Click here to go to the applet.
This applet demonstrates various properties of
vector fields.
You can select from a number of vector fields and see how
particles move if it is treated as either a velocity
or a force field. This helps you visualize the field.
When you start the applet, you will see 500 particles moving in the
"1/r^2 single" field, which is a field that attracts
particles to the center. By default the
particles are treating the field as a velocity field, which means
that the field vectors determine how fast the particles are moving and in
what direction. In this case, the particles just move toward the center.
The velocity of all the particles at a certain point
on the grid is always the same. If the field is a force field, then the
field vectors determine the acceleration of the particles, but their velocity
may vary depending on where they started.
The Field Selection popup will allow you to select a
vector field. The choices are:
- 1/r^2 single:
This field is associated with gravity and electrostatic attraction.
The gravitational field around a planet and the electric field
around a single point charge are similar to this field.

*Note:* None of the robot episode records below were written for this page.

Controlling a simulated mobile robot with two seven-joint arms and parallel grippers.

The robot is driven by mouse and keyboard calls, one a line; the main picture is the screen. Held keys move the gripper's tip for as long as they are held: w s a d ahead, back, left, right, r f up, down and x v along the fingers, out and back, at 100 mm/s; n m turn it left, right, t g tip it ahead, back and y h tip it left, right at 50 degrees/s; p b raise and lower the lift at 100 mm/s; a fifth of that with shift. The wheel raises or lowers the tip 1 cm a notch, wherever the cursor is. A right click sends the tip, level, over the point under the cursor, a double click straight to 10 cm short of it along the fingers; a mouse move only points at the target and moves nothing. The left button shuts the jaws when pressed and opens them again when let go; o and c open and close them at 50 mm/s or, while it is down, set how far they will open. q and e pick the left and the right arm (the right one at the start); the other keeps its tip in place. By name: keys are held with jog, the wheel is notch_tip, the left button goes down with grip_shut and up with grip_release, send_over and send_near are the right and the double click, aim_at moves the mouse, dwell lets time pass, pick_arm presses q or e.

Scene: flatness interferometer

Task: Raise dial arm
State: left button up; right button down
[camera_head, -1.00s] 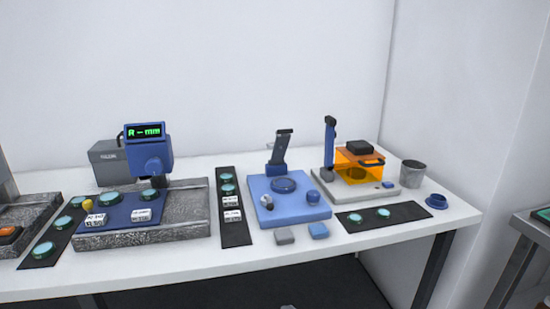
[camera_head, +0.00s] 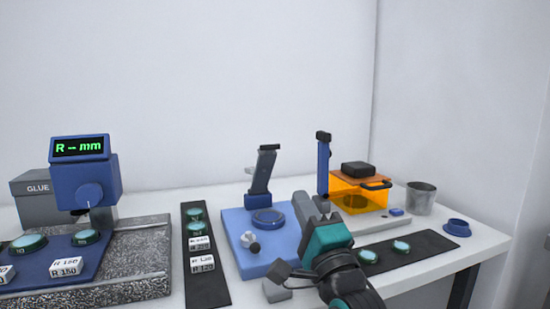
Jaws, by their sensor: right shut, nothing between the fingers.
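A blue gauge head (camera_head: 87,184) with a green "R -- mm" display stands over a speckled granite plate (camera_head: 140,260) at the left. A knob is on its front. A blue base (camera_head: 236,238) in the middle carries a tilted dark arm (camera_head: 263,170), a round blue disc (camera_head: 268,218) and a small knob (camera_head: 250,241). I cannot tell which part is the dial arm. My right gripper (camera_head: 306,212) is shut and empty, in front of the blue base's right side and hiding part of it. My left gripper is not in view.
An upright blue arm (camera_head: 323,165) stands beside an orange see-through box (camera_head: 345,192) at the right. A grey cup (camera_head: 420,199) and blue ring dish (camera_head: 457,227) sit near the right edge. Dark strips with teal discs flank the blue base. A "GLUE" box (camera_head: 35,195) is behind left.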

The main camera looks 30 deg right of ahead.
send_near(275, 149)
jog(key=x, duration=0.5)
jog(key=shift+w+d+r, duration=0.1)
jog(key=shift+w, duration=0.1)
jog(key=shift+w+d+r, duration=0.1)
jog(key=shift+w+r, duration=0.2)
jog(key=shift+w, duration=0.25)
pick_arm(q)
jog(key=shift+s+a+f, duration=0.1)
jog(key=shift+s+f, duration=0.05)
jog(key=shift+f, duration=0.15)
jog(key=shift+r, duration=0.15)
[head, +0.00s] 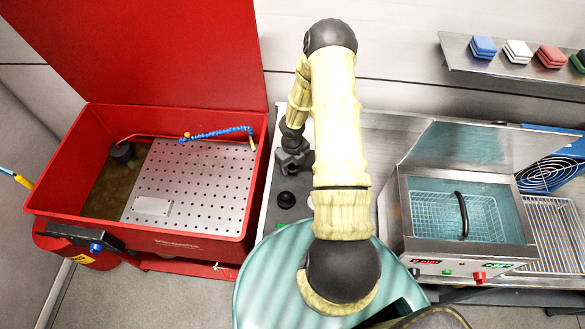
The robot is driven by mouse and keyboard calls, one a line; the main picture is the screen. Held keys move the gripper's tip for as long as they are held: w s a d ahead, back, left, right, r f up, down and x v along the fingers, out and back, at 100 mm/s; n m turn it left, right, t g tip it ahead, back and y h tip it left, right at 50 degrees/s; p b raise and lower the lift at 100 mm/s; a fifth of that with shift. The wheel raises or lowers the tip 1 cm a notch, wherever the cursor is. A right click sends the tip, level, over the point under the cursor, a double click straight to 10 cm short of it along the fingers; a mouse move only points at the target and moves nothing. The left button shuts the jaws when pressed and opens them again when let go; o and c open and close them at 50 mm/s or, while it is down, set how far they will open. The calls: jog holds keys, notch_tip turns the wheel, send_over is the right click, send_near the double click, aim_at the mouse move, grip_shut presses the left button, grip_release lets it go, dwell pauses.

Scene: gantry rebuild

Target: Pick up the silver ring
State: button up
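I cannot make out a silver ring in the head view; my arm hides part of the bench. My gripper (293,160) points down over the left end of the steel bench (385,130), beside the red parts washer. Its fingers are small and dark here, and I cannot tell whether they are open or shut, or whether they hold anything. Small dark round parts (286,200) lie on the bench just below the gripper in the picture.
A red parts washer (255,185) with raised lid, perforated shelf and blue hose stands left. An ultrasonic bath (395,205) with a wire basket (455,215) stands right, beside a wire rack (560,235). Colored pads (484,46) sit on a wall shelf (460,65).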

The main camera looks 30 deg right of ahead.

The field points towards the origin and is inversely proportional
to the square of the distance from the origin.
- 1/r^2 double:
This field is associated with gravity and electrostatic attraction.
The gravitational field around two planets and the electric field
around two negative point charges are similar to this field.
The separation of the two centers is adjustable.
- 1/r single line:
This field is associated with electrostatic attraction.
If we calculate the electric field around an infinitely long conductor
in a straight line with a uniform charge along its length, we find that
the field strength is
inversely related to the distance from the line.
- 1/r double lines:
This is the field around two infinitely long conductors. The distance
between them is adjustable.
- 1/r rotational:
In this field, the particle is being pulled in a circle around the
center line. The speed of its motion is inversely proportional to its
distance from the line.
If we calculate the magnetic field around an infinitely long conductor
in a straight line with a uniform current along its length, we find that
the field strength is
inversely related to the distance from the line.
- 1/r rotational double:
Here we have two centers of rotation, with an adjustable distance
between them.
- 1/r rotational double + ext:
Same as above, but a constant external field is added in.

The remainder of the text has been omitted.